2. So just let it fall vertically then pull up to glide.
3. where you fly, spirals or continuous glide into the wind will depend on your position/perspective from where you are controling the flying wing.
I do not advise this.
1. You would be operating at ilegal hights.
2. Where would you be controling the plane from, I can see this going out of visual range and lost (dangerous).
3. Sounds like you don't yet have sufficient RC flying expirence to be experimenting like this.
4. All this issues can contribute to bad PR for the RC comunity, which can result in even more restrictions/regulations that only hurts the hobby for all.
In conclusion, I would advise enjoy flying and building up your skill set. Consider safety and regulations so that we will all be able to continue to enjoy the hobby. I'm happy to assist and share my experience regarding all aspects of flying wings. I probably have 600 hrs up slope flying and I'm only just getting to the stage of being able to do DS flying, so plenty of fun and learning to do without the need for the baloon stunt. Hope this helps, all with best of intentions.
|Sep 07, 2012, 08:48 AM|
Joined May 2012
Reply and thanks
Thank you for your thoughtful reply. A bit of background:
I am a lieutenant in the Civil Air Patrol, a civilian volunteer organization
affiliated with the US Air Force. I am working with the FAA and many
experts to ensure I do not violate any rules or regs.
Also, I am the project manager, trying to educate myself. I am working
with an expert RC flier, who will hold the primary responsibility for
the RC work. I already ask so much of him, so I am finding other
sources of information...
The wing will be equipped with an autopilot chip, so we will not
be controlling it from the ground initially. It will have a pre-programmed
series of waypoints which it can fly to (lat/long and alt).
With your flying wing experience, have you found the wing flies with
enough stability into a strong head wind that it can maintain this
posture for long periods (even when travelling "backwards" with
respect to the ground)? How about flying spirals in strong winds?
My only intention is to support the RC hobby. I will be certain
to dot the i's and cross the t's.
|Sep 07, 2012, 07:56 PM|
Appreciate the background info. Given the circumstances, I'm happy to assist.
I think a flying wing is probably your best coice because:
- Simplistic design should make the baloon lift easier.
- Basic wing design also minimises weight (only 2 control surfaces and the entire airframe provides lift.
- Should be able to fit all your additional electronics, though you are likely to need a wing around 60" or more depending on your electronics payload.
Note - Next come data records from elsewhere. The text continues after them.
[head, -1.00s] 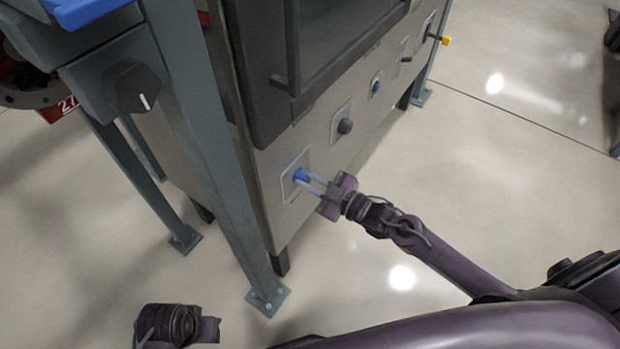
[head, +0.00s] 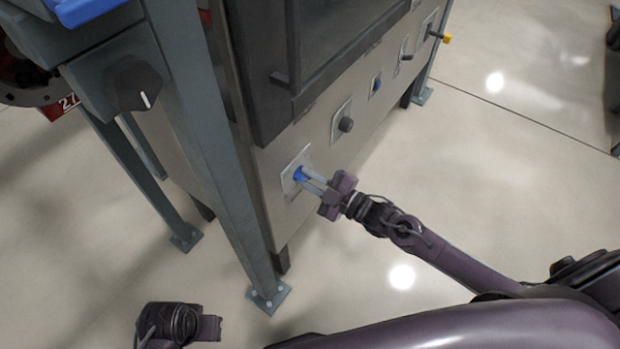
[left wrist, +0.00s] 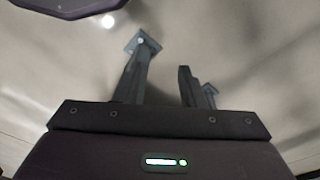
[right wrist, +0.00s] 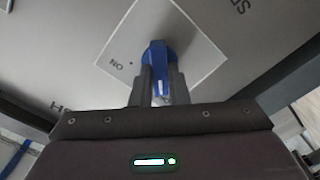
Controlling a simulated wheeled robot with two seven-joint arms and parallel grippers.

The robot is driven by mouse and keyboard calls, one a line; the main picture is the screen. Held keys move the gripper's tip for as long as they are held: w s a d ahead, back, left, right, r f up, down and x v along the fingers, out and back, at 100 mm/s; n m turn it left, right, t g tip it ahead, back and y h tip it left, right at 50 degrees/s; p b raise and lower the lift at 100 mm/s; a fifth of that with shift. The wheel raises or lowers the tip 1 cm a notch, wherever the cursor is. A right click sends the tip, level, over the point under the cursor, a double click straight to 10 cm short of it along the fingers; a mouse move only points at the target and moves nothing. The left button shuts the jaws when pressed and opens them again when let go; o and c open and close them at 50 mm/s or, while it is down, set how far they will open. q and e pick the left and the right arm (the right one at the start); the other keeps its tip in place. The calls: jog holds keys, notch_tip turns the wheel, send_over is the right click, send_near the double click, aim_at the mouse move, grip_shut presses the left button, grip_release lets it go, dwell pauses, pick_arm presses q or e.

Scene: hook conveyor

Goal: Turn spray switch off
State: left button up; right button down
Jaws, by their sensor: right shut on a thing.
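The spray switch is a blue knob (head: 299,174) on a light square plate (head: 290,185) on the machine's front panel. It also shows in the right wrist view (right wrist: 157,54), with an upside-down "ON" mark on the plate to its left. My right gripper (head: 307,179) is shut on the blue knob, one finger on each side of its grip. In the right wrist view the fingers (right wrist: 159,88) cover the near part of the knob. My left gripper is low at the left, over the floor, away from the panel.
A dark knob (head: 345,124), another blue knob (head: 376,85) and a yellow-tipped lever (head: 445,38) sit further along the panel. A grey stand leg (head: 215,150) rises just left of the switch. A black dial (head: 134,85) is at upper left. The floor at right is clear.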

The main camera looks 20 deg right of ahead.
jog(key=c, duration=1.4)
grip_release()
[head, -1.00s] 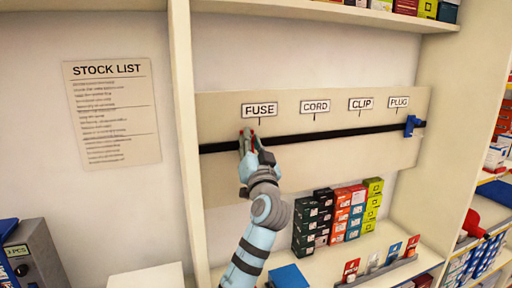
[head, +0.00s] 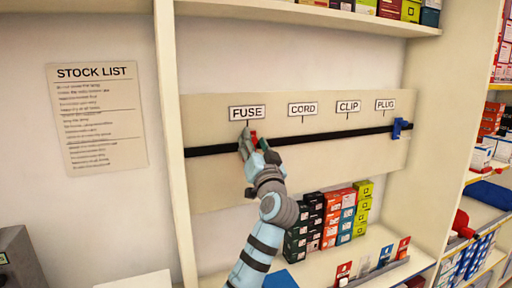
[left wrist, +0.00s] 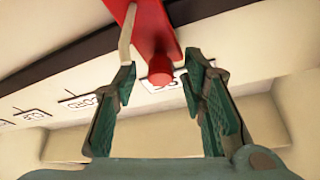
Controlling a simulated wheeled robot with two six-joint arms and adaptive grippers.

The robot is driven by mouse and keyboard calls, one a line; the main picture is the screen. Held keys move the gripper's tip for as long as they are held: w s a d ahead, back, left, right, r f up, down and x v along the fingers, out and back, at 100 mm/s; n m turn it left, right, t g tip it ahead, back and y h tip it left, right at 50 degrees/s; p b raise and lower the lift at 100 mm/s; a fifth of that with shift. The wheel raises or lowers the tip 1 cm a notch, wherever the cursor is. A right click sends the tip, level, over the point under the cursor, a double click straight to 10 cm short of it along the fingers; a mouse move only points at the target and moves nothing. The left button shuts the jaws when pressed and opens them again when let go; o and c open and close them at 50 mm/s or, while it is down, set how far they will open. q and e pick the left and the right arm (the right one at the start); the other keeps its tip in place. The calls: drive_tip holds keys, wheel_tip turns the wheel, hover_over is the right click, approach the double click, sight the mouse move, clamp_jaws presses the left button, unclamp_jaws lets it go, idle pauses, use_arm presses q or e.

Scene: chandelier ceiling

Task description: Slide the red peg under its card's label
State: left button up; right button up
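The red peg (head: 255,138) sits on the black rail (head: 310,138) near the FUSE label (head: 248,113), partly hidden by my left gripper (head: 252,146). In the left wrist view, the red peg (left wrist: 150,32) ends in a round knob between the fingertips of my left gripper (left wrist: 160,68). The fingers stand apart with visible gaps beside the knob. Along the board are the labels CORD (head: 302,109), CLIP (head: 348,106) and PLUG (head: 385,104). In a tray below stand a red card (head: 343,270), a blue card (head: 385,256) and another red card (head: 403,247). My right gripper is not in view.
A blue piece (head: 399,128) sits at the rail's right end. Stacked small boxes (head: 330,215) stand on the shelf below the board. A stock list (head: 97,118) hangs on the left wall. A shelf upright (head: 169,130) stands left of the board.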

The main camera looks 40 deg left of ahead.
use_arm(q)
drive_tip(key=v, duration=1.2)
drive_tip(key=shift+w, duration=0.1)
May also have to build up a pod in the center to fit all your gear.
- Flying wing offers excellent strength, durability and glide ratio (airframe is all wing).
- Stability is good, but you have to ensure CG ballancing and elevons are tuned for peak performance.
- They are one of the most popular airframes for slope flying due to glide ratio and stability (when properly tunned), so the wind at altitude should be no problem, especially seeing it should be consistant unlike ground level wind effected by obsticals.
- The aircraft won't care about its perspective to groud speed + or -. So long as it have enough forward airspeed, it will fly.
Assuming it will be a glider only, flying power drain is minimal so battery requirements for flight are not big. I could see military applications is this type of endevour.
|Sep 09, 2012, 03:20 PM|
starfire 51 thin core
Jeff is cutting me a set of starfire 51 thin cores could you direct me to the build thread that will best suit me ill be sloping with this plane and do not plan on dropping it from a weather balloon? lol i have about two weeks till i get the cores and would like to have the necessary parts ready for the build i already have all the radio gear and have been building some park flier combats with laminating film and a by directional tape from 3m the winds in my area are generally very strong (north eastern British Columbia ) 20-40 knots average i will need a strong build that will retain energy at the bottom
|Sep 10, 2012, 03:04 AM|
Your lucky if you got Jeff to cut you a Starfire, I emailed him a couple of days ago and due to health issues he has closed his site. He may not continue with the buisness at all.
As for build advise, I have been refining my technique for the starfire, as the dual sweep makes CF rod a little difficult. Also I am stearing away from CF rod, as FG rod i-beam configuration is far more robust.
Phoenix 36" build
|Sep 10, 2012, 11:40 AM|
what is the size of i beam rod you are using i have never seen this stuff on hobby web sites so you must be getting it somewhere thanks for the amazing build logs you have posted very helpful also i don't know why Jeff is cutting for me but he seems really nice i hope that i was not imposing on him when i placed an order with him he seemed very willing to go out and cut a set for me i cant wait to get my self a fast wing i ordered two zagis and they are so slow i used to cut my own airfoils so i know what a fast wing is like unfortunately they were cut from pink foam that was veneered with maple would not take the ground well and flying on the cliff is a near ground thing
|Sep 13, 2012, 04:27 AM|
There is a link to the FG rods from hobbyking on post 5 of this thread "Build tips".
You have to pay additional shipping for a cardboard shipping tube for the rods, so best to stock up on all the FG and CF rods you may want in the one order to spread the shipping cost.